What you should do: Across the entries below, how many lines contain the word "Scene"? Give the number alone.
#### Material to process ####
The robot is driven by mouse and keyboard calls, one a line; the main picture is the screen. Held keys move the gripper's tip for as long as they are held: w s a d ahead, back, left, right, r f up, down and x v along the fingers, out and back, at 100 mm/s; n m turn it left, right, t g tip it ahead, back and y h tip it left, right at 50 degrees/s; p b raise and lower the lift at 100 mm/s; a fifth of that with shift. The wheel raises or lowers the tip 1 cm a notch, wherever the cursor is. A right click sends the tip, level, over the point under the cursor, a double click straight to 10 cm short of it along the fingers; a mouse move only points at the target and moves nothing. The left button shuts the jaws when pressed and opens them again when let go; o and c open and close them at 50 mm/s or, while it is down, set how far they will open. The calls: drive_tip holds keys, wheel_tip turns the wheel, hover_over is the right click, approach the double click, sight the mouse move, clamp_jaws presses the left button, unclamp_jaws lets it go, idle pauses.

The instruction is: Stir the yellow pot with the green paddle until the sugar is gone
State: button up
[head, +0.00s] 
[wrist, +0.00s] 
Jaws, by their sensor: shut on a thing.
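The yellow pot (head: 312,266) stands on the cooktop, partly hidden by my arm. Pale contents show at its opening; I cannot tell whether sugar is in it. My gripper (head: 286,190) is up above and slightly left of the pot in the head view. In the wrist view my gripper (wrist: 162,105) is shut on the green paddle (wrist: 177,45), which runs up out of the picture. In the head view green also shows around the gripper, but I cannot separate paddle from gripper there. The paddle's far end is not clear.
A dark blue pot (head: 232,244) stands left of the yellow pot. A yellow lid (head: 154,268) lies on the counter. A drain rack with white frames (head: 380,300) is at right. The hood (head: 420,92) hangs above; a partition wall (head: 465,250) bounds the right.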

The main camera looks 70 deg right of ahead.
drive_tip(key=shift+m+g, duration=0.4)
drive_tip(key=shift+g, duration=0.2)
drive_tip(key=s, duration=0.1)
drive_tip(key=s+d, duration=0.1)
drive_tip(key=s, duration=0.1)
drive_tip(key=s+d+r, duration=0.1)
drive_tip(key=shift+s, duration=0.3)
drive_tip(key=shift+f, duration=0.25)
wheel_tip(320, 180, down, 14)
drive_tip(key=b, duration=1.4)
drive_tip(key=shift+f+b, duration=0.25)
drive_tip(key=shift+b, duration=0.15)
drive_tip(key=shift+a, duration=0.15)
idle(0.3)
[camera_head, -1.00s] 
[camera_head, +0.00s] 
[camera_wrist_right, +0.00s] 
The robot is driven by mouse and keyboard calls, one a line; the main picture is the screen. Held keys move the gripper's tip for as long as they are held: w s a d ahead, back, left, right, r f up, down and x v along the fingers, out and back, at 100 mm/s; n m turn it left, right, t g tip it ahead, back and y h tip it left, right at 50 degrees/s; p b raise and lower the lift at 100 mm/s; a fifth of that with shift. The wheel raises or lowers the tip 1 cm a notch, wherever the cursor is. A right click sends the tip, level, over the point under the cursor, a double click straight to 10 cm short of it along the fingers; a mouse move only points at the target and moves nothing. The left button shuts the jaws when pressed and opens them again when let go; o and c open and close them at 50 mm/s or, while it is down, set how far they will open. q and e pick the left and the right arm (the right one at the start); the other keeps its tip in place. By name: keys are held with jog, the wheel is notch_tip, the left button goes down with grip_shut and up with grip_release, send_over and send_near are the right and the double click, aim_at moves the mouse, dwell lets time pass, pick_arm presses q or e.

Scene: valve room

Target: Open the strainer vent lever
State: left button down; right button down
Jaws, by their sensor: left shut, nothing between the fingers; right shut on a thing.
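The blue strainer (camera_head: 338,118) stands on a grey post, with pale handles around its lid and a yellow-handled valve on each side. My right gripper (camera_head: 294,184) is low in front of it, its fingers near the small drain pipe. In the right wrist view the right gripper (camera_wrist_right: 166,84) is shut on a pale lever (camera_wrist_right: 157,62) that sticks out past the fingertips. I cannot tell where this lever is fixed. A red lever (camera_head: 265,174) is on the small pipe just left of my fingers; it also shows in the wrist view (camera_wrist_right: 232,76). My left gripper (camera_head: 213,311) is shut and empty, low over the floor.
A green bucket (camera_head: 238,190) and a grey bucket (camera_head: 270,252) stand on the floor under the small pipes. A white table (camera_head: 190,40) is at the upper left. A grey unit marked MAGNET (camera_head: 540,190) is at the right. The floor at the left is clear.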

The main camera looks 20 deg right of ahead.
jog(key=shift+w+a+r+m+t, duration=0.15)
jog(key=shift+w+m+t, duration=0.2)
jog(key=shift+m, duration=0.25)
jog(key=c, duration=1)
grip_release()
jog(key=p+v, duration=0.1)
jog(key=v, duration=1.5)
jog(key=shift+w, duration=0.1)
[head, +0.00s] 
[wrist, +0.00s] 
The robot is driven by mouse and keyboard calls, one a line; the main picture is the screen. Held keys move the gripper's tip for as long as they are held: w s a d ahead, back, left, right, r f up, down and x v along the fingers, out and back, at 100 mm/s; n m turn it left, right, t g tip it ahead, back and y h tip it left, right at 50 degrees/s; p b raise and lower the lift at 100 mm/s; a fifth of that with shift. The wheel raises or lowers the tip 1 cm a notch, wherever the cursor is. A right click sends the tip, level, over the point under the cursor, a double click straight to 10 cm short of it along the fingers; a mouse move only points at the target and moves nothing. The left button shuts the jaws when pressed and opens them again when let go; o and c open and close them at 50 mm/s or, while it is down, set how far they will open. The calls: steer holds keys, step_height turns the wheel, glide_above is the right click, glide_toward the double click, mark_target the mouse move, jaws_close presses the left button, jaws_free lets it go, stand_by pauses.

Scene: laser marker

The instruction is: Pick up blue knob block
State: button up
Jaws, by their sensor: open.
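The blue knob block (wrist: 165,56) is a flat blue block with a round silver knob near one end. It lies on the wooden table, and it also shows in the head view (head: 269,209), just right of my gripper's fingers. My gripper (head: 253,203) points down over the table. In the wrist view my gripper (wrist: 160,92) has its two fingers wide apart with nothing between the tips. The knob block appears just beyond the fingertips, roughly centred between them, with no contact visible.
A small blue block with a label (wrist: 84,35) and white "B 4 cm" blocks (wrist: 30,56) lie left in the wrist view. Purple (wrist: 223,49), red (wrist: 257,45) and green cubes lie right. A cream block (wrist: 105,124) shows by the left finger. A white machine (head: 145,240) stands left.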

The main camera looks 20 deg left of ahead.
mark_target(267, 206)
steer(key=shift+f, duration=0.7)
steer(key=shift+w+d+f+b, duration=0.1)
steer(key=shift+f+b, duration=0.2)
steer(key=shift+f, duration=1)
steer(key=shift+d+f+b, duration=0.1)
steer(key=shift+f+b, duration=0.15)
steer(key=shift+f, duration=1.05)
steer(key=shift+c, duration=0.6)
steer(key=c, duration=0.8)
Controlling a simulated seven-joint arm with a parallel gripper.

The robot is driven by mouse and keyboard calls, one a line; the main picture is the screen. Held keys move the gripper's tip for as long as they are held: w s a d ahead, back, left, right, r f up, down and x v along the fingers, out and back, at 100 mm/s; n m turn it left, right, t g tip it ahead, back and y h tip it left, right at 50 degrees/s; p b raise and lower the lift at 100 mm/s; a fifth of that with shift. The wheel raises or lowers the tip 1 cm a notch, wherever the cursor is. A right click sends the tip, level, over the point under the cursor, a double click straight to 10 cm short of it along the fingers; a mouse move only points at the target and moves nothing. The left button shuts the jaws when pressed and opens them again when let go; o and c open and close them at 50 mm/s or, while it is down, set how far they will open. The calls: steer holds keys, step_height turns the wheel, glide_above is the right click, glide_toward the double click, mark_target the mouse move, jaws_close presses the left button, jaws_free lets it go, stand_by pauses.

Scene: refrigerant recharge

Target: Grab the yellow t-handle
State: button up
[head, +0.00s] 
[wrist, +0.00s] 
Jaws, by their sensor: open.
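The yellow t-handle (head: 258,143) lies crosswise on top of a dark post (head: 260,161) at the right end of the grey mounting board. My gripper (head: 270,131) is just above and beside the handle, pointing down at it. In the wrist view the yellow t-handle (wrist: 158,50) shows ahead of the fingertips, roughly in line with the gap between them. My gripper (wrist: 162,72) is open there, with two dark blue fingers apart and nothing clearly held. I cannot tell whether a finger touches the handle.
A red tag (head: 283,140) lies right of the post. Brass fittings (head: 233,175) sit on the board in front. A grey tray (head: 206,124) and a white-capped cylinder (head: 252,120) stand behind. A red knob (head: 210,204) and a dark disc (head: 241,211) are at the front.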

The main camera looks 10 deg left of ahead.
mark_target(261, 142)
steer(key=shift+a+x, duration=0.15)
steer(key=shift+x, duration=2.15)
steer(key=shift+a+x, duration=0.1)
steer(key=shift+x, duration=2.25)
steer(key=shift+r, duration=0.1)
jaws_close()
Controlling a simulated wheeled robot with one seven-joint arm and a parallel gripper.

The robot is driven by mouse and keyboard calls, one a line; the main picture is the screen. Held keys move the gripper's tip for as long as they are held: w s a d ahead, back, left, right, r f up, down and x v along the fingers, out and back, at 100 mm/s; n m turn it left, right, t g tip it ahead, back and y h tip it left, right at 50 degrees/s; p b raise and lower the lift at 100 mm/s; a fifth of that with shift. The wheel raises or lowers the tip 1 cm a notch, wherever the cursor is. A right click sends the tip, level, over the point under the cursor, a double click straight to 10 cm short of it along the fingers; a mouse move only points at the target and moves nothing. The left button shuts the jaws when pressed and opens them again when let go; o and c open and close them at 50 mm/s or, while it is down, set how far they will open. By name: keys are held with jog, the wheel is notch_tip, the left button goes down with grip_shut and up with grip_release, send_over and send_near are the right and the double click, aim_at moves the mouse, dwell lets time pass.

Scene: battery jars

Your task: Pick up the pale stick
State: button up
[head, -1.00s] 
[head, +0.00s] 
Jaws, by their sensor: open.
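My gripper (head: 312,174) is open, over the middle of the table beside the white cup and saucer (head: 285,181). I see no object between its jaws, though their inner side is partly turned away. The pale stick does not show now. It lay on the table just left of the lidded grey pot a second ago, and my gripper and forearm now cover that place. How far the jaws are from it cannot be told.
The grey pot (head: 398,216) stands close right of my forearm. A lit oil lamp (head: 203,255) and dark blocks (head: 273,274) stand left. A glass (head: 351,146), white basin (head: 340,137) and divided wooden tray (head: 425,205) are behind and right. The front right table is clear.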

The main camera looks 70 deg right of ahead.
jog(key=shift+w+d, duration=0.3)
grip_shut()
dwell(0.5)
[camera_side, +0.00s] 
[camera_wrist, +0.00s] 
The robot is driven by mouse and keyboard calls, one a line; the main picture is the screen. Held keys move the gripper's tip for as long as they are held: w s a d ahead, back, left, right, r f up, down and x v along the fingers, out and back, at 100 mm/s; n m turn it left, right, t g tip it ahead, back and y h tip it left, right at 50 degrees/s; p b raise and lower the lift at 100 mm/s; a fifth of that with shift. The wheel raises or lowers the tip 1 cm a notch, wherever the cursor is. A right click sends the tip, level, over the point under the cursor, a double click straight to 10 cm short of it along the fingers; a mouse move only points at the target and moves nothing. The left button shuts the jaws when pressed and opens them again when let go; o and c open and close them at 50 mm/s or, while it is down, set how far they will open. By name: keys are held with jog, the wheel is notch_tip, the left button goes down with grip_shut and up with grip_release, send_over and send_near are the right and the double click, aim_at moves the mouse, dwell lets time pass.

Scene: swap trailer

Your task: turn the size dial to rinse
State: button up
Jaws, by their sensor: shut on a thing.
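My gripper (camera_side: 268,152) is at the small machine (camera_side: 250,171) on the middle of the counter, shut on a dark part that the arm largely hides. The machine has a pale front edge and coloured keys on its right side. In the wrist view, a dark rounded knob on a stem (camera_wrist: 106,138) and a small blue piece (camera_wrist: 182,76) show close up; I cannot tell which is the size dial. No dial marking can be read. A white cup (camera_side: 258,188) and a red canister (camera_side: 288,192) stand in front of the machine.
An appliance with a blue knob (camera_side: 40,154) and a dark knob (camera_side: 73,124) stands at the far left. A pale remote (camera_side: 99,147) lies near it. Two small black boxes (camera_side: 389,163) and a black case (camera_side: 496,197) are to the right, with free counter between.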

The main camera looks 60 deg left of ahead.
####
Answer to this task: 5